Although some people say that being a judge is isolating, I have also enjoyed the interaction with people—with the jurors, the litigants, and the lawyers—that the job affords. When we choose juries, we learn a great deal about each individual during voir dire. That, combined with our being together in such a concentrated manner during a trial and our post-trial good-byes, make us all feel very close.
After one particularly lengthy trial where the guilty verdicts as to each of the two defendants were difficult for the jurors to reach, the foreperson said “when we started, many of us did not want to be here. But as we went on, and particularly during the last nine days [of deliberations], we all said to each other how lucky we were to live in a country like this where people like us make these decisions.” He began to cry; I began to cry; and eventually we were all there in tears.
Working with litigants, particularly during settlement discussions, is intensely personal. As the late Judge Milton Pollack told me years ago, “to settle a case, you have to understand what the parties want and what the parties need.”
I know I have to allow the parties to vent, either about the terrible thing that happened to plaintiff or the defendant’s outrage at being sued. It is only after they have vented that they will listen to my concerns about their cases. I remember particularly a day-long settlement conference with an individual who had opted out of the class action settlement. In his view, he had done everything right; he had read the financials, and made his own inquiry but was powerless to avoid the disaster.
At one point, he began talking about his father, a combat pilot in who had been lost in Vietnam, and he began to tear up. The only appropriate thing to do was to give him a hug. These types of intense personal moments are common in settlements, and it is very gratifying to be able to help the parties lift the weight of litigation from their shoulders.

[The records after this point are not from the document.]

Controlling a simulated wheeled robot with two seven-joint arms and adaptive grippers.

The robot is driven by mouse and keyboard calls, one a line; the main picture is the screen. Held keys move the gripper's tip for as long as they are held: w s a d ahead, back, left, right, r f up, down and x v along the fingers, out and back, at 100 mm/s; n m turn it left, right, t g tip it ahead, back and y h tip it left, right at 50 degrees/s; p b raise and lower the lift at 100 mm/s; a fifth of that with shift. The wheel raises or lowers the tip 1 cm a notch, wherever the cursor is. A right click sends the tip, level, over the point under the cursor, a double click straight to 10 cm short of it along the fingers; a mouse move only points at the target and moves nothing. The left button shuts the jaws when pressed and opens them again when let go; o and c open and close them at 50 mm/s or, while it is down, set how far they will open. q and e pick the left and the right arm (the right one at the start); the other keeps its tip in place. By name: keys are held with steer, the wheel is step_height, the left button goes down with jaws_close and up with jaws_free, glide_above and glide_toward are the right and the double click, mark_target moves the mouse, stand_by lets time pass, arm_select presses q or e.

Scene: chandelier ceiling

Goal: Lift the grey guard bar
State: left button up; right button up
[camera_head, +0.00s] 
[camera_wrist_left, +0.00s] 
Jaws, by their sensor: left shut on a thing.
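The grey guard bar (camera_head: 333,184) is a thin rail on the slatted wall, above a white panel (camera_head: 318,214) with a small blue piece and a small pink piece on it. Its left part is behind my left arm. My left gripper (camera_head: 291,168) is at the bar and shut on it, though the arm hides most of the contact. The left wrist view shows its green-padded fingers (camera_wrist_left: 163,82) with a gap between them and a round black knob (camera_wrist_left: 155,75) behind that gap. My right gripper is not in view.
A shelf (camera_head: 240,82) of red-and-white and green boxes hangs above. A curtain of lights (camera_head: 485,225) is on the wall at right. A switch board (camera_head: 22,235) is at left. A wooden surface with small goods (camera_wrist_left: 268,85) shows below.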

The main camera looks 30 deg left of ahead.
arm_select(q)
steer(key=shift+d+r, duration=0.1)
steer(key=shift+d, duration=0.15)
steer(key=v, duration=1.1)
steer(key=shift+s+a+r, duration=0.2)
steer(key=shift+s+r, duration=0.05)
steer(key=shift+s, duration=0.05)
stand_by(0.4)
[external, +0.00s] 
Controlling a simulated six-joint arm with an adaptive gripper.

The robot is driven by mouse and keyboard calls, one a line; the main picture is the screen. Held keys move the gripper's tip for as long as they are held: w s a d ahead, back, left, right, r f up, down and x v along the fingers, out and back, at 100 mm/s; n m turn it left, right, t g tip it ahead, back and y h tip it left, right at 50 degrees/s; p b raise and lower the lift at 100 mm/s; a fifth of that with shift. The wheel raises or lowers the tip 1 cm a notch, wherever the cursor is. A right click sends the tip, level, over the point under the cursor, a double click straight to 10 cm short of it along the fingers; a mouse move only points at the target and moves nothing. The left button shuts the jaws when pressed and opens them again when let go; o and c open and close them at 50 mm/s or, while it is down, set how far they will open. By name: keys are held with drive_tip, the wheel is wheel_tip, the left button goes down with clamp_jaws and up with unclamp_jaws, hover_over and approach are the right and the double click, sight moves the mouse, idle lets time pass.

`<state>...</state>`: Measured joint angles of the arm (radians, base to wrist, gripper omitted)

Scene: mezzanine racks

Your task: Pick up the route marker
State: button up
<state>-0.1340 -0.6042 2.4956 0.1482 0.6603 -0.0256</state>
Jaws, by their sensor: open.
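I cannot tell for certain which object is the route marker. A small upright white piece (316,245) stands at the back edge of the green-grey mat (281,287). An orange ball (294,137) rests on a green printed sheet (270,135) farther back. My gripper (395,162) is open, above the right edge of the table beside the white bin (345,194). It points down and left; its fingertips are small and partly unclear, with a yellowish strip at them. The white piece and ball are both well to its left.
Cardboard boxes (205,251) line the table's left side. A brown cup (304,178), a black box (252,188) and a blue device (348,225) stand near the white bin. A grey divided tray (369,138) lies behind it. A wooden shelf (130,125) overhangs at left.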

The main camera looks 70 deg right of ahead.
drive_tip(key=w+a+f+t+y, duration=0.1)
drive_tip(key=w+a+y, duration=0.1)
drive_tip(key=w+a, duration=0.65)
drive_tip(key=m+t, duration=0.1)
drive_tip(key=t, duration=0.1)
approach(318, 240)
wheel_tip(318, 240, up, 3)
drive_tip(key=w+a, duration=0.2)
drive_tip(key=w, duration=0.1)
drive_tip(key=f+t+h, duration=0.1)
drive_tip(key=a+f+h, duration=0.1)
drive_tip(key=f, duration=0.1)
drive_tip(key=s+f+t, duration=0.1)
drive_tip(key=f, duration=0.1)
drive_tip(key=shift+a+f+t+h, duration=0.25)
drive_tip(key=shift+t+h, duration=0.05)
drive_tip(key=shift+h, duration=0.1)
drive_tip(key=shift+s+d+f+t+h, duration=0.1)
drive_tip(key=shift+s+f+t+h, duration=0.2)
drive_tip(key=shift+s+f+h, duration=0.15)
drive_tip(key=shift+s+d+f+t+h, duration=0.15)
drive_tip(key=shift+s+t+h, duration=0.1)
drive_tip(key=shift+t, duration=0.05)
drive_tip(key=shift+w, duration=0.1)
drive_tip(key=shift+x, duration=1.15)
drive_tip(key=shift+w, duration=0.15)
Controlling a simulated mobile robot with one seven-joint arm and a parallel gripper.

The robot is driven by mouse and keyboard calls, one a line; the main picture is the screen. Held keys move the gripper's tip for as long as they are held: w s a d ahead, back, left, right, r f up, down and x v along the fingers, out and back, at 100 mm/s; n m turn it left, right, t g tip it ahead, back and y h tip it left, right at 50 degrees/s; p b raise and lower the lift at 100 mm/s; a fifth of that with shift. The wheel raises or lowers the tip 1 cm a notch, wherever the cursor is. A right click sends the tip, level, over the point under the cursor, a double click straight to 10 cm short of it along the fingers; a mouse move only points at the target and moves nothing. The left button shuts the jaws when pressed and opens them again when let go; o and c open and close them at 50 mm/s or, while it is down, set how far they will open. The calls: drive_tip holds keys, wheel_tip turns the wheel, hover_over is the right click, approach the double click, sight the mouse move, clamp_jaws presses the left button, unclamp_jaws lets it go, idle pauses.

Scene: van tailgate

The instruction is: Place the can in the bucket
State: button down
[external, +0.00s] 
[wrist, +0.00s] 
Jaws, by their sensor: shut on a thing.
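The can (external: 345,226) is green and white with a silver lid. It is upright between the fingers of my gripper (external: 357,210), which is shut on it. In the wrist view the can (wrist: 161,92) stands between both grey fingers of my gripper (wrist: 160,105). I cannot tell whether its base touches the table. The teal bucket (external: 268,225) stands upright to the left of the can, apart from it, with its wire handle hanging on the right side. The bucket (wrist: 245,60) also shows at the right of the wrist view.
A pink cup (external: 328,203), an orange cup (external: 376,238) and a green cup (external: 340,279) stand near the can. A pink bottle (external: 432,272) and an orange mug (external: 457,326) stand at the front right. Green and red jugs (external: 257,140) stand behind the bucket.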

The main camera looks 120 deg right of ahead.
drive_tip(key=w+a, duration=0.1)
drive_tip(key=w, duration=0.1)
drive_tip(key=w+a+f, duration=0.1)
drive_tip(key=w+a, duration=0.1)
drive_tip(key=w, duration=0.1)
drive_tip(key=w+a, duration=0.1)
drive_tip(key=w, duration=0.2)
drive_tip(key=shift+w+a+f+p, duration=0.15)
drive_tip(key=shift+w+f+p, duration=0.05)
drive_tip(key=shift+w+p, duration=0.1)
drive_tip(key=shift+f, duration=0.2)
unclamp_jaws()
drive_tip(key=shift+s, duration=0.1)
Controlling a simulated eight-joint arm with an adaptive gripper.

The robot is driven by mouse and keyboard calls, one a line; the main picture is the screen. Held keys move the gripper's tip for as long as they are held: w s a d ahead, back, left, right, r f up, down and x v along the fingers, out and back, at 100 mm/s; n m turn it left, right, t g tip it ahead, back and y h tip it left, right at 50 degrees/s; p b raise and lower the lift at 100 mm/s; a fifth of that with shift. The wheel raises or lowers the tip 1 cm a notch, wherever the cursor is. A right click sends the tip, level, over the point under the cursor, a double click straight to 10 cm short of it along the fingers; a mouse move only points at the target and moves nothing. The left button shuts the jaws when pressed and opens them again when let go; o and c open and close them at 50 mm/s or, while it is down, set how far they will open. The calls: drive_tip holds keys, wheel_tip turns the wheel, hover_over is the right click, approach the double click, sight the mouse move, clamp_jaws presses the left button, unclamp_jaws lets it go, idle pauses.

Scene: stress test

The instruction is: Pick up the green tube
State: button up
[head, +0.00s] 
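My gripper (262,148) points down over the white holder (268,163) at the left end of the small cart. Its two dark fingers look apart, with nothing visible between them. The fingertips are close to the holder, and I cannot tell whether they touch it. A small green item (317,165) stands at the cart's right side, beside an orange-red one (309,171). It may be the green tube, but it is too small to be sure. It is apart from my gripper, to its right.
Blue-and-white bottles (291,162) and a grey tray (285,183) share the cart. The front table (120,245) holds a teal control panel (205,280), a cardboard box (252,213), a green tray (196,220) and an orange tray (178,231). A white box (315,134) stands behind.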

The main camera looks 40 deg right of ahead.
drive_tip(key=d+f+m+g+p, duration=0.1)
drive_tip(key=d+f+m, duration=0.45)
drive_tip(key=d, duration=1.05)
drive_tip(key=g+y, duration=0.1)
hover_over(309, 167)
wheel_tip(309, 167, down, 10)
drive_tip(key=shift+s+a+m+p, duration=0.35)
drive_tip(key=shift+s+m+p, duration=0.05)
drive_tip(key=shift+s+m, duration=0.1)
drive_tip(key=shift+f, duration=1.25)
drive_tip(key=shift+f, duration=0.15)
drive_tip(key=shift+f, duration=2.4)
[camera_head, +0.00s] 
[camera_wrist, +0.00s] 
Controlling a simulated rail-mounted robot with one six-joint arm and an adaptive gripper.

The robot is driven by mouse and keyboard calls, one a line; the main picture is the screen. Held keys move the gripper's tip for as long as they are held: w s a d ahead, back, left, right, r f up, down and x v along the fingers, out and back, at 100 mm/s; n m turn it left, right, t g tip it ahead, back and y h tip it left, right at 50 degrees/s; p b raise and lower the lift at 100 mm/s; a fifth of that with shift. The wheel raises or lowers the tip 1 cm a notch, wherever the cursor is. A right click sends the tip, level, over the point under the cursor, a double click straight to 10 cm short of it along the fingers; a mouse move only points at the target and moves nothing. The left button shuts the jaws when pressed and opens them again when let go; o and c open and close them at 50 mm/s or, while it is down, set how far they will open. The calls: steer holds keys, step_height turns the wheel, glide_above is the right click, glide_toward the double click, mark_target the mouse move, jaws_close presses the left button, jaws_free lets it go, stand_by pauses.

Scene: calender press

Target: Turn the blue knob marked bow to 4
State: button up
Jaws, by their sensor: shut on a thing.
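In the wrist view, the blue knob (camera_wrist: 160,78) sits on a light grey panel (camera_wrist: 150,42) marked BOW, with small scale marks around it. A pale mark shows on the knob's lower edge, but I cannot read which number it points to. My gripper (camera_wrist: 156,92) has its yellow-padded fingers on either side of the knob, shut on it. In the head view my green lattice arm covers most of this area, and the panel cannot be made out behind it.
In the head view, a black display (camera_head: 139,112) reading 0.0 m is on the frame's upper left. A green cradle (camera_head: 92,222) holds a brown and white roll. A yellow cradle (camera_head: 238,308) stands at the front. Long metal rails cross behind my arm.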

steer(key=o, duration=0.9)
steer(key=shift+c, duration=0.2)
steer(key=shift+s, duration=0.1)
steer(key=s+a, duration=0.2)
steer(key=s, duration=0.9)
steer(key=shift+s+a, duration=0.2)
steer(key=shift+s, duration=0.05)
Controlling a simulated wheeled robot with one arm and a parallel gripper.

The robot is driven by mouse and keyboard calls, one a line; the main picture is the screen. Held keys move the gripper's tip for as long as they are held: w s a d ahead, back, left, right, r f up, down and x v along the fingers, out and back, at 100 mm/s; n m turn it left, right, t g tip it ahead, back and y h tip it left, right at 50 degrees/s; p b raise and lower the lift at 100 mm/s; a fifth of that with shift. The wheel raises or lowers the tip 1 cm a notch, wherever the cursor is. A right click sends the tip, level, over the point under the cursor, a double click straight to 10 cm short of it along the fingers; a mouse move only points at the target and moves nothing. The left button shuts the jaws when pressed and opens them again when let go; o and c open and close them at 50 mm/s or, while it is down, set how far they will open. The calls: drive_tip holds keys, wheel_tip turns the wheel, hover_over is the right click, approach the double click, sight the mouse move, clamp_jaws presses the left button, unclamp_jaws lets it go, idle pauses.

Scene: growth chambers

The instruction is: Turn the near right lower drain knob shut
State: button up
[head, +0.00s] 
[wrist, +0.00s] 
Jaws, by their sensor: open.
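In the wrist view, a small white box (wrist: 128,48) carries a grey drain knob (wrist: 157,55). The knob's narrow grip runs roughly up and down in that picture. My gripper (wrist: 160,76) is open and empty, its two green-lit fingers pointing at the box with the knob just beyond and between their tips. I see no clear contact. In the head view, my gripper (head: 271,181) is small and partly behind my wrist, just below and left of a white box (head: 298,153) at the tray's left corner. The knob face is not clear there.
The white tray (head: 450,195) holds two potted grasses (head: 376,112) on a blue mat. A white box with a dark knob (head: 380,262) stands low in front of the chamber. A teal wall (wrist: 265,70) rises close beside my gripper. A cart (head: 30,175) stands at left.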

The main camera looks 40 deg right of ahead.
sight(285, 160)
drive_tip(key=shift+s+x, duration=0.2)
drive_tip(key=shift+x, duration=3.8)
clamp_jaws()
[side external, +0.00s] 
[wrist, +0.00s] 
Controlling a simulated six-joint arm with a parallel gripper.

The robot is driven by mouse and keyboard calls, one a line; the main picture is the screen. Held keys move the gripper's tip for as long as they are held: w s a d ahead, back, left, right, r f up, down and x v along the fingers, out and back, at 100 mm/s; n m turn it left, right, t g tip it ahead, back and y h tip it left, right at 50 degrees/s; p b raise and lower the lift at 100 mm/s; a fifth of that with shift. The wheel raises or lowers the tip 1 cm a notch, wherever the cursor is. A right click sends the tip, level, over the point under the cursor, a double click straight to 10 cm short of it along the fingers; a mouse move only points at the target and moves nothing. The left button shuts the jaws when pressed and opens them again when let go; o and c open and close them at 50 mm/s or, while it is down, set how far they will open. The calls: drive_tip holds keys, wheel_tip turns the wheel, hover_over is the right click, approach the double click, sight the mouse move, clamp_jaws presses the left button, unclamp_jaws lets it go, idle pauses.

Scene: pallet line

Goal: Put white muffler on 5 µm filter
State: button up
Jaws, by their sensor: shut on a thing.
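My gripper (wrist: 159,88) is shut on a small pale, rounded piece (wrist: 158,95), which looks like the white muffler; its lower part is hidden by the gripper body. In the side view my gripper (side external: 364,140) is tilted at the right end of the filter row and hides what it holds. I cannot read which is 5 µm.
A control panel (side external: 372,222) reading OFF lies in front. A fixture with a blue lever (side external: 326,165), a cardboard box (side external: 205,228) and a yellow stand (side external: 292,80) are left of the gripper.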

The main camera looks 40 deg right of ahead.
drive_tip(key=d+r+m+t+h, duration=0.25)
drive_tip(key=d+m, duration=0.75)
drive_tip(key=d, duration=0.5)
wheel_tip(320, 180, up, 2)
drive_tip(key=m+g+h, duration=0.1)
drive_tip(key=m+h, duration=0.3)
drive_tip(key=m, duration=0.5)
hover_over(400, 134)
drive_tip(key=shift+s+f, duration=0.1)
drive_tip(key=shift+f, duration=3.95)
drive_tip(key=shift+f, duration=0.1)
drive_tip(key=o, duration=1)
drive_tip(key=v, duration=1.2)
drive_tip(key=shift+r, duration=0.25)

Finally, there are the lawyers. Although there is always great whining about the supposedly eroding quality of the bar, I see it the other way: most of the lawyers we see every day, particularly those from some of our big institutional customers, are willing partners in helping us move cases to resolution quickly and efficiently. I for one have a great deal of affection for many of the lawyers I see frequently. Without these strong advocates, the adversary system wouldn’t work.
Q: The Southern District routinely handles high-profile trials. How does this affect the operation of the court?
A: Of course, the core function of a trial court is trials, and our court staff works tirelessly with our judges to make even the most challenging trials run smoothly. Just like Judges Kevin Thomas Duffy, who tried the 1993 World Trade Center bombers, and Michael B. Mukasey, who tried the Blind Sheik Omar Abdel-Rahman before them, Judges Lewis Kaplan in United States v. Abu Ghayth and Unites States v. Ghailani, and Katherine Forrest in United States v. Mustafa Kamel Mustafa, have assured that trials of terrorism defendants go smoothly, Then-District Judge Denny Chin sentenced Bernard Madoff, Judge Laura Taylor Swain presided over a six-month trial of his employees, and Judges Forrest, Gardephe, Jed Rakoff and Richard Sullivan presided over trials of folks accused of high profile financial crimes without incident.
We have such expertise in these high profile matters that we even export our judges for thorny trials. Judge John F. Keenan travelled to the Eastern District of New York this year to preside over a trial in which the defendant was convicted of conspiring to kill a judge and a prosecutor in the EDNY. That defendant was sentenced to two consecutive life terms. In all of these high-profile matters, we are advantaged by the cooperative working relationship between our marshals and the NYPD commissioners, both Raymond Kelly and William Bratton.
And speaking of judges, thanks to Senators Charles Schumer and Kirsten Gillibrand, our court is at full strength, despite a record number of judges’ taking senior status in the last few years. It has been a thrill to swear in 16 new district judges, to get to know them and their families and to integrate them into the life of our court. They have brought enormous energy and broad expertise to our court. Combined with the huge number of cases presided over by our generous senior judges, the court is the busiest it has ever been. For example, last October, there were 36 trials in our court. Despite the need during the budget crisis to eliminate relief courtroom deputies, Courtroom Services Supervisor Rigoberto Landers assured adequate staffing for all of those trials.
Q: How has your style of judging changed over the years?
A: In one respect, I hope not much. I hope I approach the job with humility and with a well-developed (but, I confess, not always unerring) sense of what branch of government I serve in. I try to be cognizant that I serve in the third branch and not in the policy-making political branches.
When I first went on the bench, I had the urge to rush back to chambers to work on all of my opinions. In time, however, I came to believe that our real job as trial judges is to be on the bench serving as the face of justice—to the litigants, the bar, and the greater public. We are there in front of all to let them see for themselves how cases get resolved and, particularly in criminal cases, what the government is up to. It is that role that is so necessary to the rule of law in any developed society.
Q: What do you do in your spare time?
A: On the weekends I like to haunt the farmers market and cook for family and friends. Yoga helps me avoid turning into the tin man, and I enjoy tennis in the summer and skiing in the winter.
Photographs by Rick Kopstein
• B.A., College of Saint Rose in Albany in 1970; J.D., Fordham University School of Law in 1973; LL.M. in trade regulation from New York University Law School in 1978.
• Associate at Cahill Gordon & Reindel; partner at Hertzog, Calamari & Gleason.
• Appointed to Southern District of New York in September 1992. Assumed role of chief judge in June 2009.
• Nominated by President George W. Bush to the U.S. Court of Appeals for the Second Circuit in 2008.
• Awards include: Louis J. Lefkowitz Public Service Alumni Award from Fordham in 1992; Edward J. Weinfeld Award from the New York County Lawyers’ Association Federal Courts Committee in 2001; Stanley H. Fuld Award for outstanding contributions to the development of commercial law and jurisprudence in New York State from the Commercial and Federal Litigation Section of the New York State Bar Association in 2009; President’s Special Award from the New York Women’s Bar Association in 2011.
• Member: Federal Bar Council, Federal Bar Association, New York County Lawyers’ Association, New York State Bar Association. She serves on the New York Federal-State Judicial Council and is a past member of the Committee on Federal-State Jurisdiction of the Judicial Conference and the Board of Directors of the Federal Judicial Center.